Mais malgré tout, cette opposition reste incapable de convaincre déjà au parlement et exploite mal des faiblesses du gouvernement qu’elle tente de limoger en visant Matata et des ministres… l’opposition proteste, crie, boycotte des plénières au parlement, et réussit avec la majorité à rendre « le temple de la démocratie », l’assemblée nationale, un sacré ring de boxe.
3. Difficulté d’adaptation aux véritables enjeux et dangers du moment : en 2011 l’opposant historique Etienne Tshisekedi manque sa dernière chance de couronner sa lutte pour la démocratie, parce qu’il croit gagner avec son seul parti, l’UDPS. Dans une interview sur RFI, Tshisekedi grille tout soutien d’autres opposants à sa candidature : « je ne me suis pas battu pour laisser ma place à un autre. » Le crédo : « le chef, la fonction et la clique » !
En 2005, l’UDPS appelait ses sympathisants à ne pas s’enregistrer sur les listes électorales. Un an après, ils ne pouvaient voter ni pour des militants du parti, candidats aux législatives, ni pour d’autres personnes pouvant les représenter dans les institutions.
4. « Le chef, la fonction et la clique » pèse aussi lorsque Mobutu s’enfuit après 32 ans de règne dur pur. Laurent-Désiré Kabila et l’opposition portée par Etienne Tshisekedi ne peuvent s’entendre. Des attaques extérieures, avec des citoyens congolais en tête, trouvent inconciliables, pouvoir et opposition. 20 ans des violences, 5 à 8 millions des morts, même si après, tous déposent les armes. Cette fois alors, il y a de l’opposition au pouvoir et dans le pouvoir ! 1 président + 4 vice-présidents qui se détestent presque cordialement.
5. Etre chef et faire comme Mobutu, sentiment dominant en 1990 lorsqu’affaibli, Mobutu se destitue de la présidence de la République en annonçant son départ du MPR, parti-Etat dont le chef, selon la constitution, était automatiquement le chef de l’Etat. L’opposition aima porter des cravates, se disputer et créer des partis politiques presque dans chaque tribu, sous le format mobutiste.
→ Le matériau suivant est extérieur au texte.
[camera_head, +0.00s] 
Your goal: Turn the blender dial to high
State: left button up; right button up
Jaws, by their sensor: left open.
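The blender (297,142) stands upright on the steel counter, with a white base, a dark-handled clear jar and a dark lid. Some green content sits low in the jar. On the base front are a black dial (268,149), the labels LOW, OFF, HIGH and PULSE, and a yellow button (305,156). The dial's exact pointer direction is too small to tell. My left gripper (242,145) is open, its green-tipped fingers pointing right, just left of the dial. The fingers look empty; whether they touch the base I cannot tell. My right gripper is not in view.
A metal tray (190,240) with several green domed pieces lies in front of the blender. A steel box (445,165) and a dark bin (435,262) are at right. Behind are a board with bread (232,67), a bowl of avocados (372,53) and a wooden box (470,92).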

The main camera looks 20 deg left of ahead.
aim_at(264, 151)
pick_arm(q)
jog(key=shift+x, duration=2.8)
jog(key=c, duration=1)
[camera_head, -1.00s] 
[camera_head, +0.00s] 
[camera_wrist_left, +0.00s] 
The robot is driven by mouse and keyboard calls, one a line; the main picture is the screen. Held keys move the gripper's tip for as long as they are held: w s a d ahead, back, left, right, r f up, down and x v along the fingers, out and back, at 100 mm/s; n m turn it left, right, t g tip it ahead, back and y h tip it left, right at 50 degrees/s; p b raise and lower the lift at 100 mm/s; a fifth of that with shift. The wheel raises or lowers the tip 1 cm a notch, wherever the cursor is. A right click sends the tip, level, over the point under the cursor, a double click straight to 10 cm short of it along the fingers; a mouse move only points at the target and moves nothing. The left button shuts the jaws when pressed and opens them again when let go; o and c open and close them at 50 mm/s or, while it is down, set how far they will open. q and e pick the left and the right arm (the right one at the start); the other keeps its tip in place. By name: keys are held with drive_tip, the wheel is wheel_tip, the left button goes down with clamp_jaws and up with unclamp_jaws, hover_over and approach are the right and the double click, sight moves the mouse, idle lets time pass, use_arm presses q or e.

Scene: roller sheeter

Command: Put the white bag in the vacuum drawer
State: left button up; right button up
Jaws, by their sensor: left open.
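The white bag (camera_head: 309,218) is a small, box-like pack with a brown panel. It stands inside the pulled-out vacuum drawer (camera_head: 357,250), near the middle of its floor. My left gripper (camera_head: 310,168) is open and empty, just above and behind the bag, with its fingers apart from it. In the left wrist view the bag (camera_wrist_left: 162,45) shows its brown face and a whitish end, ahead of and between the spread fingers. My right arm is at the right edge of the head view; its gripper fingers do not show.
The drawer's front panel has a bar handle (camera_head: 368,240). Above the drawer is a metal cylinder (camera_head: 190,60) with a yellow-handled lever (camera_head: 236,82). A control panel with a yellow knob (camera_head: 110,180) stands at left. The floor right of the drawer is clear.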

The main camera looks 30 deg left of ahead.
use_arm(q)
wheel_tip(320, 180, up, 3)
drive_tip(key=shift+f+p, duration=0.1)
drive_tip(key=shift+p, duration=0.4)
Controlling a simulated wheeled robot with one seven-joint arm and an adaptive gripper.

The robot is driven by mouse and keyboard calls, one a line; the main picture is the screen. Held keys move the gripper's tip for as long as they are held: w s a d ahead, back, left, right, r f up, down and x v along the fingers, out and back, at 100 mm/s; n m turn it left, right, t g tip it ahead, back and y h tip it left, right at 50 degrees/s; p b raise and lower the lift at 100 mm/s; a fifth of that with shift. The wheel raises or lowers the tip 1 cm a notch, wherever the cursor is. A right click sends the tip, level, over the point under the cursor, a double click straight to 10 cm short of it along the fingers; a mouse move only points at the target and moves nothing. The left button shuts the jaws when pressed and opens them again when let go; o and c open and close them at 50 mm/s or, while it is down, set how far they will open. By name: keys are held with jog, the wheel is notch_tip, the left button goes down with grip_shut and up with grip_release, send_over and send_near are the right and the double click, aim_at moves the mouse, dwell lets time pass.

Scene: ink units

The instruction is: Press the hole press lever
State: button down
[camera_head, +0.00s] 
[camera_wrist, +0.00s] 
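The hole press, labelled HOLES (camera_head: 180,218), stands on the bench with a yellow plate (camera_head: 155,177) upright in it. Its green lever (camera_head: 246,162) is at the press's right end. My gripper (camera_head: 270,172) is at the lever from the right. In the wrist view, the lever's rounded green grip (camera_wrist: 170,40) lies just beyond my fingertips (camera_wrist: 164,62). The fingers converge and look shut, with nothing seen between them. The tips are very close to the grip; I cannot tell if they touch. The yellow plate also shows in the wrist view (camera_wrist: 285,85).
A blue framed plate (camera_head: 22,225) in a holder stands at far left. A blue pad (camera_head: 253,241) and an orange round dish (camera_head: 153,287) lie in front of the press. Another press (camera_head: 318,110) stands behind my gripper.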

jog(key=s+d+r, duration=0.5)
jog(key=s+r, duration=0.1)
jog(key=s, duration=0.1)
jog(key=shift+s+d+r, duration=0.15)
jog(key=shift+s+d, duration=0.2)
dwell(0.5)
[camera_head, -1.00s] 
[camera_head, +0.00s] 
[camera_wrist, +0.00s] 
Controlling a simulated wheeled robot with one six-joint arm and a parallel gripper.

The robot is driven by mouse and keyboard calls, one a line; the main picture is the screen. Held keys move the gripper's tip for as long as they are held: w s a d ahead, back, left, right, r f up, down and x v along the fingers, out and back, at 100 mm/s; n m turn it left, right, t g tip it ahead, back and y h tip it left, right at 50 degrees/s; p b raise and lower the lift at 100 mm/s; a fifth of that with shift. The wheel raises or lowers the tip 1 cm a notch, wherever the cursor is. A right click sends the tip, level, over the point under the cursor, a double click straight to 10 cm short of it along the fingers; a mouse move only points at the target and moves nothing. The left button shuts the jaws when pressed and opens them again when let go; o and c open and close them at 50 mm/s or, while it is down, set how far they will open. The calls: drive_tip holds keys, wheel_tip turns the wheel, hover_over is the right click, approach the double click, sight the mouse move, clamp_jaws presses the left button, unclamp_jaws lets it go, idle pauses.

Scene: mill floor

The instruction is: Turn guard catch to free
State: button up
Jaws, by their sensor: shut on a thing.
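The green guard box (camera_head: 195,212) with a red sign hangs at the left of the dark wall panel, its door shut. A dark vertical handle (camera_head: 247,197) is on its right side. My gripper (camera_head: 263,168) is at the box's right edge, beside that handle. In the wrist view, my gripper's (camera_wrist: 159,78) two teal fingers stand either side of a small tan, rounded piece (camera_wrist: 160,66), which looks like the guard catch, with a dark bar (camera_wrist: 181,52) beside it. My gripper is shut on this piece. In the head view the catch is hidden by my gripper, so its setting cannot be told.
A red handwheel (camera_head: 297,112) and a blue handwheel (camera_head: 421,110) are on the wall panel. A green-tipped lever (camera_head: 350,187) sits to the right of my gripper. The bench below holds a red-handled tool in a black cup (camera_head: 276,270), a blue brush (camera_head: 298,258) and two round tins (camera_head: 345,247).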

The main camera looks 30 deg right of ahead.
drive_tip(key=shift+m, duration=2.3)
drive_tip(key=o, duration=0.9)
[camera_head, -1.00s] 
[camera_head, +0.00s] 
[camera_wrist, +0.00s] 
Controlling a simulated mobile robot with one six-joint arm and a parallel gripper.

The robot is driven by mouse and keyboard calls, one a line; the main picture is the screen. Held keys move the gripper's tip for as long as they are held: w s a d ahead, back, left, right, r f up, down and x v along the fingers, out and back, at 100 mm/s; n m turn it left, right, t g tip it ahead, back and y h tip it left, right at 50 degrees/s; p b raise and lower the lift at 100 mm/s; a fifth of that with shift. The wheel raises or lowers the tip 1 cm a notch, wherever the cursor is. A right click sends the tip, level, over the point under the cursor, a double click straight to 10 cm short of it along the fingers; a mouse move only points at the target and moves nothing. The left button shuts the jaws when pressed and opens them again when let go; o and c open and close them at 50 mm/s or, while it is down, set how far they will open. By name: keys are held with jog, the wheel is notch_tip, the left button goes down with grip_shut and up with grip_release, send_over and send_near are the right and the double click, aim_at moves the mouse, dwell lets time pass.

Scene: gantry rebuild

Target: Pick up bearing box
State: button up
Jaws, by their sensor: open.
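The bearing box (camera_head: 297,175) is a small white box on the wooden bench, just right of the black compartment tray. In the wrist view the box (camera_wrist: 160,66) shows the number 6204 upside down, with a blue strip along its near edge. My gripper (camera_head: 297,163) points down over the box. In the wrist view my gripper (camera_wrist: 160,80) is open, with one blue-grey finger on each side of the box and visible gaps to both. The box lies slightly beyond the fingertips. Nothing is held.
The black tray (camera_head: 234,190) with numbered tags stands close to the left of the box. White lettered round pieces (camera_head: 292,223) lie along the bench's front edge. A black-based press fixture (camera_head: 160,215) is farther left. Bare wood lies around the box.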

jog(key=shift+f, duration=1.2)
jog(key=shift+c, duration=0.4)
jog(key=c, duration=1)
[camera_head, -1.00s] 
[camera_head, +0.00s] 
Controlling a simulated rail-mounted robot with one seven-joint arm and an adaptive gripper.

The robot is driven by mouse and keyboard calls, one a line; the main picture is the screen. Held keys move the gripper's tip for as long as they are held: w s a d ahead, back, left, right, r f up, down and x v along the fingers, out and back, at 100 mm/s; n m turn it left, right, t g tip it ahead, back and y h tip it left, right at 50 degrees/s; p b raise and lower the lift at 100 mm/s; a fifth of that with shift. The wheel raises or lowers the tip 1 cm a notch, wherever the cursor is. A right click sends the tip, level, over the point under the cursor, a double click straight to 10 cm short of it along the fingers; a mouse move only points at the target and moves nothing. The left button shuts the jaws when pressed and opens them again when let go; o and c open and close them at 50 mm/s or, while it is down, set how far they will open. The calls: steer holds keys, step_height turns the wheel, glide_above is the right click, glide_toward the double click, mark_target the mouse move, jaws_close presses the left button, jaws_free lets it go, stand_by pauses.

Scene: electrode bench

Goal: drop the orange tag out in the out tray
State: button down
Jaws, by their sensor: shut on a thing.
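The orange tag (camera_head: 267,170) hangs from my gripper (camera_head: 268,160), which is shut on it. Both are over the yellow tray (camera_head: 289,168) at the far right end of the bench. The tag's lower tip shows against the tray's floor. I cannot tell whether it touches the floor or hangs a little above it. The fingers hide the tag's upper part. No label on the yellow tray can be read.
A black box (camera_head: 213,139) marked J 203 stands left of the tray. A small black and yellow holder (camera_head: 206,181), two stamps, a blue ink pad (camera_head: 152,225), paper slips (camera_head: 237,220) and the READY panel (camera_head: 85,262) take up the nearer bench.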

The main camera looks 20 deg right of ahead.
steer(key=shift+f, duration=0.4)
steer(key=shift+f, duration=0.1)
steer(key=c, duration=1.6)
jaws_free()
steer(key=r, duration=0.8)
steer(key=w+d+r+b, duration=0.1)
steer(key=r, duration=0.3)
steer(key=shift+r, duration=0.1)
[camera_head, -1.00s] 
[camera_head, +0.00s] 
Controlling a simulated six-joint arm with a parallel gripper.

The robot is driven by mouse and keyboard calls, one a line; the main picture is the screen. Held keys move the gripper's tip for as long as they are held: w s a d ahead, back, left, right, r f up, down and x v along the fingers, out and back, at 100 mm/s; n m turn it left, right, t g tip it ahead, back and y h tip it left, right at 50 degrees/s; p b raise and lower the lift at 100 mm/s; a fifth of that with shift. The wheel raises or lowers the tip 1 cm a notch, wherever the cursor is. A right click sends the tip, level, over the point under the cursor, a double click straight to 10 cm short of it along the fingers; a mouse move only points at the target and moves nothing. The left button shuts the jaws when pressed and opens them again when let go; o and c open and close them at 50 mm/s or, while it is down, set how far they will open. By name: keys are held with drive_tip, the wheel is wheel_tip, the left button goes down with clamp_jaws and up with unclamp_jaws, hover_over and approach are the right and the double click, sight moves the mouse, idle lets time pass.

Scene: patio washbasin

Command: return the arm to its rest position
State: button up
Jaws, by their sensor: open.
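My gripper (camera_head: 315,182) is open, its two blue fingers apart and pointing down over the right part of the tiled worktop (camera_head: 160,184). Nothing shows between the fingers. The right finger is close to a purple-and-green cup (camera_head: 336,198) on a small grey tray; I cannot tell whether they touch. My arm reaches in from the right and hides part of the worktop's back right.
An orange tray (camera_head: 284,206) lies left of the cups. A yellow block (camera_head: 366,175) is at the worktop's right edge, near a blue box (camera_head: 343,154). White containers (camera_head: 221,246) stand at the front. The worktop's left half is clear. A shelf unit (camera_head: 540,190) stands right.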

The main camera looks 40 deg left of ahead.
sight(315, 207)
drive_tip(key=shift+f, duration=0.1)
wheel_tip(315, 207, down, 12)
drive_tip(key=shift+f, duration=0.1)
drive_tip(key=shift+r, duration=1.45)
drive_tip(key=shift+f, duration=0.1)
Après tout, Mobutu était devenu l’archétype même du pouvoir politique.
Ni l’opposition, ni le pouvoir
Pas surprenant en effet. 11 jours seulement après la célébration de l’indépendance de la RDC, pouvoir et opposition échouent de s’entendre pour sauver la République lorsqu’éclate la guerre, puis des sécessions. Celui qui pense patrie, Lumumba, meurt le premier. C’est peut-être là que sont restés citoyenneté et patriotisme. Comment les reprendre, si même une simple stèle n’est pas dressée sur le lieu de l’assassinat de Lumumba pour qu’un jour peut-être, en s’y inclinant, quelque pèlerin ingère le sens du service public qui remonte du héros patriote ?
En attendant, jusque-là, la population n’a pas préoccupé des leaders politiques qui se sont succédé à travers les âges, à l’opposition tout comme au pouvoir. Des dictateurs et menteurs, il y en a eu à aussi l’opposition. Seules les personnes ont changé, les modes opératoires ont peu bougé.